Esse processo de colagem, de justaposição de elementos é uma questão recorrente no meu processo de trabalho. Nas esculturas que fiz com os skates (Fan Series), aproximo o universo doméstico (usando panelas e utensílios de cozinha) à cultura jovem de rua. A ideia de criar um curto-circuito entre esses dois campos é sempre uma motivação no trabalho, e gosto muito de colocar os elementos à prova e ver como podem ser lidos por públicos distintos que estão mais ou menos familiarizados com os elementos utilizados no trabalho. Além disso, existe a questão da apropriação que algumas vezes vai além do objetoem si e passa a ser uma apropriação de histórias ou narrativas. Quando mostrei esse vídeo pela primeira vez, muita gente achava que eu era a pessoa em cima da bicicleta ou que a voz em off era minha.
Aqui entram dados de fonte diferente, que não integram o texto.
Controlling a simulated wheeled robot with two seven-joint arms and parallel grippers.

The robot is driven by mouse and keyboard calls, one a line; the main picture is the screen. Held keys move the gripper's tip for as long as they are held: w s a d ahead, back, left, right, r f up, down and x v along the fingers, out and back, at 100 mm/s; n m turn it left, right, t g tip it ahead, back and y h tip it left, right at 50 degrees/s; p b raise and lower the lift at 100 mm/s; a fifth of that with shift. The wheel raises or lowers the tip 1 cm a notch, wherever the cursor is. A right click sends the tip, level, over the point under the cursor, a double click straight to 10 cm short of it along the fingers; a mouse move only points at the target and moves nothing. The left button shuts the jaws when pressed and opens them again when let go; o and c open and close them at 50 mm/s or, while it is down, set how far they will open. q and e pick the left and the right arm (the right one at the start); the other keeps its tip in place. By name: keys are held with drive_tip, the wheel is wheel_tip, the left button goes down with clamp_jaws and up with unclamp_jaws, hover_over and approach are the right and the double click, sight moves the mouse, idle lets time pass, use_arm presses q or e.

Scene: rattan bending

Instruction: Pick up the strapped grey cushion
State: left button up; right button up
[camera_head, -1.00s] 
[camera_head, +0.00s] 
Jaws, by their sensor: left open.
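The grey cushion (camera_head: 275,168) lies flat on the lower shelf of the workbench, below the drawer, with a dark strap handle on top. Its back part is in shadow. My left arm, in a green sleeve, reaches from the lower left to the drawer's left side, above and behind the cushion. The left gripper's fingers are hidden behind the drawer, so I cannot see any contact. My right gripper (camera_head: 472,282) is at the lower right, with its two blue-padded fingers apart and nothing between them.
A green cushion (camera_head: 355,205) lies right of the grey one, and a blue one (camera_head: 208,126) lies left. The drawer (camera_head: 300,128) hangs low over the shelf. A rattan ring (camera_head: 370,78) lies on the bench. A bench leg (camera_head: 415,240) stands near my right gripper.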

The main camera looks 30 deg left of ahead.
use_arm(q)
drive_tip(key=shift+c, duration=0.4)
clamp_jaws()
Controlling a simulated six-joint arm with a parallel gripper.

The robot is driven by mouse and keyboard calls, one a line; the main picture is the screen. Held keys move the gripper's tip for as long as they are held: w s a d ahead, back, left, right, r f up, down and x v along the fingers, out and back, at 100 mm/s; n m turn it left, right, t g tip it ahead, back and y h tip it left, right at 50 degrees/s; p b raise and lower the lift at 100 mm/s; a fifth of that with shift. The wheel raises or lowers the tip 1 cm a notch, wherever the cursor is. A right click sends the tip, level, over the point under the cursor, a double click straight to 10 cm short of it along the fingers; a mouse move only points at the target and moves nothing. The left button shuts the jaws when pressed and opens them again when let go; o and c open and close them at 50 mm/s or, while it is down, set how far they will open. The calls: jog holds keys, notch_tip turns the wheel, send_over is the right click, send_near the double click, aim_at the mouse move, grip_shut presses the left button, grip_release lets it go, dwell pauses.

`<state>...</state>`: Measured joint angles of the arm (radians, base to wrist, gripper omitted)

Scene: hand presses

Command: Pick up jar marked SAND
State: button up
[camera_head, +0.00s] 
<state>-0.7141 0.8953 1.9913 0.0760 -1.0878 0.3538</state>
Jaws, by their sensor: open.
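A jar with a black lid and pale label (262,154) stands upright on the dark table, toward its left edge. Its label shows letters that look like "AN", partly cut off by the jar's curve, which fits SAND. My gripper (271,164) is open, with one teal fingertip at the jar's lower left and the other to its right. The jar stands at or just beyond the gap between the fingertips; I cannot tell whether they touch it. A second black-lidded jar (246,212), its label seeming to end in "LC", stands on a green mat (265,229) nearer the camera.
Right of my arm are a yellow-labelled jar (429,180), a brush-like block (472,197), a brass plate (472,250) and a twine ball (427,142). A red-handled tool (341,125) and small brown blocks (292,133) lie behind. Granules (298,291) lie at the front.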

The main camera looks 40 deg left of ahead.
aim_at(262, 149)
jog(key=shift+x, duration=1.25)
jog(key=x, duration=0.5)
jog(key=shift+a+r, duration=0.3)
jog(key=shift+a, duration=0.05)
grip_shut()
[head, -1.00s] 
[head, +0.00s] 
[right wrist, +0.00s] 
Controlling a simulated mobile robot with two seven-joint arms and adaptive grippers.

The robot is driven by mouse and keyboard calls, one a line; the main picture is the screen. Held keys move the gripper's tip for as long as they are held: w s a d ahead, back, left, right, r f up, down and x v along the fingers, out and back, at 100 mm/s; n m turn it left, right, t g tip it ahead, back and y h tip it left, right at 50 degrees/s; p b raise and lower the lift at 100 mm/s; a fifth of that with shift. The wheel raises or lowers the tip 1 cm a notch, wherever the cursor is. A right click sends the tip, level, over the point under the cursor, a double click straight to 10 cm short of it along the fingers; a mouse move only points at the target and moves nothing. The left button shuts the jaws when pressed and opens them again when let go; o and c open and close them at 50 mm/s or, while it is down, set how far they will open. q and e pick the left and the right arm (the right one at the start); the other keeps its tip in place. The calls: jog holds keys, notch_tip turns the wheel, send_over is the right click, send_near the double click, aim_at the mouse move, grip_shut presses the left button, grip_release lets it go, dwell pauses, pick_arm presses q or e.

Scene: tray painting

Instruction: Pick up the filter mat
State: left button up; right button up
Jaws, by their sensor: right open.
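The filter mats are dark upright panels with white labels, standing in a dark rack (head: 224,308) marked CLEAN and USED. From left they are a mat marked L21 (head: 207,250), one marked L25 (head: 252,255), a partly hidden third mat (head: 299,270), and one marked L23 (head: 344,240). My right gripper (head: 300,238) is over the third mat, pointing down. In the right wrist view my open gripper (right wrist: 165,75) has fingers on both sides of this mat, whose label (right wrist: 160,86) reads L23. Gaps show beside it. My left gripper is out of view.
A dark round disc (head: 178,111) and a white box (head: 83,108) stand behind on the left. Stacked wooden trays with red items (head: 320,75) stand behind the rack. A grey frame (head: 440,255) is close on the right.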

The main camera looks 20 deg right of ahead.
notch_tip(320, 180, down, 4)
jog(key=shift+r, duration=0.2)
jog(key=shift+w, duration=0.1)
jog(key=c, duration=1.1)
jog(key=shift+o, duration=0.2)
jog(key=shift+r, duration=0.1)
A forma com que incorporo vídeo ou fotografia no meu trabalho é sempre muito direta, com mecanismos de edição e produção muito low tech, e muito parecida com a forma com que faço as esculturas com objetos que encontro. No caso do BMX, já fazia um tempo que eu observava no caminho do meu ateliê esse cara treinando todo dia no mesmo lugar, mais ou menos na mesma hora. Essa ideia de rotina, de uma prática, de repetição e de virtuosismo despertou a minha atenção. A ideia foi estabelecer um paralelo com a minha própria prática como artista, com o trabalho solitário e repetitivo, a busca por ser melhor naquilo que se faz, e a ideia de sucesso e de reconhecimento.

Na edição eu apenas fiz cortes dos momentos onde ele cai e juntei todos os clipes como se ele estivesse sempre passando de um movimento para outro de uma forma muito natural. O áudio do CD de autoajuda entra como um comentário dúbio, é uma afirmação do truque de edição. Essa relação com a ideia de sucesso e fracasso, e a relação com a rotina, aplica-se também a outras práticas e profissões e, de forma geral, ao mundo contemporâneo, que estimula uma procura constante do melhor desempenho e da melhor performance. Acho que o vídeo fala sobre isso e aborda também questões sobre público e privado, como você cita. Interesso-me também pelo aspecto de tornar a ação casual, o treino (um ensaio) no evento final.